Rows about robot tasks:
--- Begin ---
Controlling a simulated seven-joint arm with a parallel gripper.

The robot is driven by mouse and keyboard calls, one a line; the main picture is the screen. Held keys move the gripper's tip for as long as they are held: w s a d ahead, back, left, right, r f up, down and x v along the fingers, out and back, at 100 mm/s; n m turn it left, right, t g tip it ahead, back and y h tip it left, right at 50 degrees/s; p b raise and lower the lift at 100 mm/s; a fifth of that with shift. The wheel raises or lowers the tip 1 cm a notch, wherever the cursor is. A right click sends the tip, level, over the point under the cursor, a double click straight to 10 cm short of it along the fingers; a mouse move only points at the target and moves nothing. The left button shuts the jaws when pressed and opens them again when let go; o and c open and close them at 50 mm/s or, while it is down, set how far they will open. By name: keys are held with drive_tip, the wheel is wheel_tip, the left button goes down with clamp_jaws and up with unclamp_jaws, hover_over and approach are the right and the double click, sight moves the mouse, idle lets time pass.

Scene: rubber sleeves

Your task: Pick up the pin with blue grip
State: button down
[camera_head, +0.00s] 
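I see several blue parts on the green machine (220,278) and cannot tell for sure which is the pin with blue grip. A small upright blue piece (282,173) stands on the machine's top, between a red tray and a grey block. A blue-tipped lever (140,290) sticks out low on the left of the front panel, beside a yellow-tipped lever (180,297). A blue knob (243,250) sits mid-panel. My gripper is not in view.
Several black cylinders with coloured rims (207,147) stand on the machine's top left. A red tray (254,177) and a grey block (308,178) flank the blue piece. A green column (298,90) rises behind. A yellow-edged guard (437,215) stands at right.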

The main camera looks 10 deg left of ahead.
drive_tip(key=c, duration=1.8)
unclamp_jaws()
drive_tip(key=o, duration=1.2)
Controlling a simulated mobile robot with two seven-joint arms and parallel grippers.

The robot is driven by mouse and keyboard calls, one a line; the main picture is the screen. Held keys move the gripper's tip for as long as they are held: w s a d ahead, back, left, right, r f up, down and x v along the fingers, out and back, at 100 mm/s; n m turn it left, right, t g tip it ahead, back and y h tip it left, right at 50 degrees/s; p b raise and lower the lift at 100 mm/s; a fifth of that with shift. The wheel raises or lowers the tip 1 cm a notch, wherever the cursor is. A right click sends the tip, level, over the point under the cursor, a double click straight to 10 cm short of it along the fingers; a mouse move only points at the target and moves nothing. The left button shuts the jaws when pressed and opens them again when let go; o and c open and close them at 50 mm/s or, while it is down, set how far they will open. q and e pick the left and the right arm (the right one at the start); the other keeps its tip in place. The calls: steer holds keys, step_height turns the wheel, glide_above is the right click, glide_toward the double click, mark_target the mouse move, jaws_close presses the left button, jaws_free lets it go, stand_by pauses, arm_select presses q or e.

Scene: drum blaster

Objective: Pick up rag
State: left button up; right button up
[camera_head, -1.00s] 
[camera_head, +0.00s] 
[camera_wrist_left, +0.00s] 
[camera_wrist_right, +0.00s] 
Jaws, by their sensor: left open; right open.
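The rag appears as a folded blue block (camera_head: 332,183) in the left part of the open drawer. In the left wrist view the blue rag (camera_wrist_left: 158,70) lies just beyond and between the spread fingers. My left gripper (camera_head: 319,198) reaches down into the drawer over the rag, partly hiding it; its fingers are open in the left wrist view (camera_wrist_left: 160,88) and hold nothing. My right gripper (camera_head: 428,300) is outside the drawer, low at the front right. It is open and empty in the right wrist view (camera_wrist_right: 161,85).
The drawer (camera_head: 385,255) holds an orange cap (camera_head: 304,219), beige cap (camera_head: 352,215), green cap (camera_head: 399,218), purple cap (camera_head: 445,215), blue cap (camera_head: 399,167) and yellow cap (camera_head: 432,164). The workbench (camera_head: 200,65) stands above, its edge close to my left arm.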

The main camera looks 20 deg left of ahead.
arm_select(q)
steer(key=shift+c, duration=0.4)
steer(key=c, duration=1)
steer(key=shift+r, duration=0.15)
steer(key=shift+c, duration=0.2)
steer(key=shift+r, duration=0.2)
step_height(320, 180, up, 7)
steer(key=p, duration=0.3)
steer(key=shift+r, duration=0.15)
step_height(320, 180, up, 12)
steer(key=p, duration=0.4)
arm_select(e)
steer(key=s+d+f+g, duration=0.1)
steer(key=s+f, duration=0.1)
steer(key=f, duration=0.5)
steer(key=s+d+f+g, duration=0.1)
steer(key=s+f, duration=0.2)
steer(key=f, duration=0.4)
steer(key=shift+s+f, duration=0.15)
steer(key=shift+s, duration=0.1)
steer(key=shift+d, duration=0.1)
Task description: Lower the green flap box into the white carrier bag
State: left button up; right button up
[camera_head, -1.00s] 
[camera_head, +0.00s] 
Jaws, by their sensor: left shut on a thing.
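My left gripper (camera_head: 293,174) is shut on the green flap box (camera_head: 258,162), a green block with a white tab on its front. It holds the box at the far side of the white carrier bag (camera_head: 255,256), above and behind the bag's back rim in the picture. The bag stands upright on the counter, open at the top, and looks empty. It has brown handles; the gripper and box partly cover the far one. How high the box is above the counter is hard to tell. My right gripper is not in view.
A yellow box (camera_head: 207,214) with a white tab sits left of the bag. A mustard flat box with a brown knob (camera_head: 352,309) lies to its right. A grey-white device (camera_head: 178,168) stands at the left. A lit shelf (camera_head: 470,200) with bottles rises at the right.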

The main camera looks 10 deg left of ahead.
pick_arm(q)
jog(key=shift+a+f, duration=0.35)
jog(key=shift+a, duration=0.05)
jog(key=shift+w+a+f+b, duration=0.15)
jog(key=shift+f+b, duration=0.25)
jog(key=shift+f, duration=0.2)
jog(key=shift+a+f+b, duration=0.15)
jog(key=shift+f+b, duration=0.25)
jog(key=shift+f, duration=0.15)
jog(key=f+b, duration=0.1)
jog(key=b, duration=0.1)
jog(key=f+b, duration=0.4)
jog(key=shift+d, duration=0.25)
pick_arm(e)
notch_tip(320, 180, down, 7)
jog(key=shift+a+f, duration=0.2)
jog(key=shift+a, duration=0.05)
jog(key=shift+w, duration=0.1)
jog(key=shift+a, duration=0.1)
--- End ---
Work to be completed: Print the complete listing again, exactly as it stands.

Result for this exercise:
Controlling a simulated seven-joint arm with a parallel gripper.

The robot is driven by mouse and keyboard calls, one a line; the main picture is the screen. Held keys move the gripper's tip for as long as they are held: w s a d ahead, back, left, right, r f up, down and x v along the fingers, out and back, at 100 mm/s; n m turn it left, right, t g tip it ahead, back and y h tip it left, right at 50 degrees/s; p b raise and lower the lift at 100 mm/s; a fifth of that with shift. The wheel raises or lowers the tip 1 cm a notch, wherever the cursor is. A right click sends the tip, level, over the point under the cursor, a double click straight to 10 cm short of it along the fingers; a mouse move only points at the target and moves nothing. The left button shuts the jaws when pressed and opens them again when let go; o and c open and close them at 50 mm/s or, while it is down, set how far they will open. By name: keys are held with drive_tip, the wheel is wheel_tip, the left button goes down with clamp_jaws and up with unclamp_jaws, hover_over and approach are the right and the double click, sight moves the mouse, idle lets time pass.

Scene: rubber sleeves

Your task: Pick up the pin with blue grip
State: button down
[camera_head, +0.00s] 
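I see several blue parts on the green machine (220,278) and cannot tell for sure which is the pin with blue grip. A small upright blue piece (282,173) stands on the machine's top, between a red tray and a grey block. A blue-tipped lever (140,290) sticks out low on the left of the front panel, beside a yellow-tipped lever (180,297). A blue knob (243,250) sits mid-panel. My gripper is not in view.
Several black cylinders with coloured rims (207,147) stand on the machine's top left. A red tray (254,177) and a grey block (308,178) flank the blue piece. A green column (298,90) rises behind. A yellow-edged guard (437,215) stands at right.

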The main camera looks 10 deg left of ahead.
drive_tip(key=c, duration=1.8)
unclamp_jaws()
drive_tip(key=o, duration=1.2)
Controlling a simulated mobile robot with two seven-joint arms and parallel grippers.

The robot is driven by mouse and keyboard calls, one a line; the main picture is the screen. Held keys move the gripper's tip for as long as they are held: w s a d ahead, back, left, right, r f up, down and x v along the fingers, out and back, at 100 mm/s; n m turn it left, right, t g tip it ahead, back and y h tip it left, right at 50 degrees/s; p b raise and lower the lift at 100 mm/s; a fifth of that with shift. The wheel raises or lowers the tip 1 cm a notch, wherever the cursor is. A right click sends the tip, level, over the point under the cursor, a double click straight to 10 cm short of it along the fingers; a mouse move only points at the target and moves nothing. The left button shuts the jaws when pressed and opens them again when let go; o and c open and close them at 50 mm/s or, while it is down, set how far they will open. q and e pick the left and the right arm (the right one at the start); the other keeps its tip in place. The calls: steer holds keys, step_height turns the wheel, glide_above is the right click, glide_toward the double click, mark_target the mouse move, jaws_close presses the left button, jaws_free lets it go, stand_by pauses, arm_select presses q or e.

Scene: drum blaster

Objective: Pick up rag
State: left button up; right button up
[camera_head, -1.00s] 
[camera_head, +0.00s] 
[camera_wrist_left, +0.00s] 
[camera_wrist_right, +0.00s] 
Jaws, by their sensor: left open; right open.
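The rag appears as a folded blue block (camera_head: 332,183) in the left part of the open drawer. In the left wrist view the blue rag (camera_wrist_left: 158,70) lies just beyond and between the spread fingers. My left gripper (camera_head: 319,198) reaches down into the drawer over the rag, partly hiding it; its fingers are open in the left wrist view (camera_wrist_left: 160,88) and hold nothing. My right gripper (camera_head: 428,300) is outside the drawer, low at the front right. It is open and empty in the right wrist view (camera_wrist_right: 161,85).
The drawer (camera_head: 385,255) holds an orange cap (camera_head: 304,219), beige cap (camera_head: 352,215), green cap (camera_head: 399,218), purple cap (camera_head: 445,215), blue cap (camera_head: 399,167) and yellow cap (camera_head: 432,164). The workbench (camera_head: 200,65) stands above, its edge close to my left arm.

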The main camera looks 20 deg left of ahead.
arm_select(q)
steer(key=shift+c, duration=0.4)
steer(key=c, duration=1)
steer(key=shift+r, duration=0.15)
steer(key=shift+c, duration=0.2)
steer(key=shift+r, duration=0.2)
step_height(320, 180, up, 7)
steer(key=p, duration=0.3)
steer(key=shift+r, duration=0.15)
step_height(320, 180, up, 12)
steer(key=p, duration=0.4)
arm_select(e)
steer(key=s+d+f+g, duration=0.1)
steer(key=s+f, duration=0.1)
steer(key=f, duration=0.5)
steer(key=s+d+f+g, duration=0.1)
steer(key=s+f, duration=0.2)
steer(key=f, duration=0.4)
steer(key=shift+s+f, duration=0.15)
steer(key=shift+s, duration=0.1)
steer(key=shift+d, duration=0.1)
Task description: Lower the green flap box into the white carrier bag
State: left button up; right button up
[camera_head, -1.00s] 
[camera_head, +0.00s] 
Jaws, by their sensor: left shut on a thing.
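My left gripper (camera_head: 293,174) is shut on the green flap box (camera_head: 258,162), a green block with a white tab on its front. It holds the box at the far side of the white carrier bag (camera_head: 255,256), above and behind the bag's back rim in the picture. The bag stands upright on the counter, open at the top, and looks empty. It has brown handles; the gripper and box partly cover the far one. How high the box is above the counter is hard to tell. My right gripper is not in view.
A yellow box (camera_head: 207,214) with a white tab sits left of the bag. A mustard flat box with a brown knob (camera_head: 352,309) lies to its right. A grey-white device (camera_head: 178,168) stands at the left. A lit shelf (camera_head: 470,200) with bottles rises at the right.

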The main camera looks 10 deg left of ahead.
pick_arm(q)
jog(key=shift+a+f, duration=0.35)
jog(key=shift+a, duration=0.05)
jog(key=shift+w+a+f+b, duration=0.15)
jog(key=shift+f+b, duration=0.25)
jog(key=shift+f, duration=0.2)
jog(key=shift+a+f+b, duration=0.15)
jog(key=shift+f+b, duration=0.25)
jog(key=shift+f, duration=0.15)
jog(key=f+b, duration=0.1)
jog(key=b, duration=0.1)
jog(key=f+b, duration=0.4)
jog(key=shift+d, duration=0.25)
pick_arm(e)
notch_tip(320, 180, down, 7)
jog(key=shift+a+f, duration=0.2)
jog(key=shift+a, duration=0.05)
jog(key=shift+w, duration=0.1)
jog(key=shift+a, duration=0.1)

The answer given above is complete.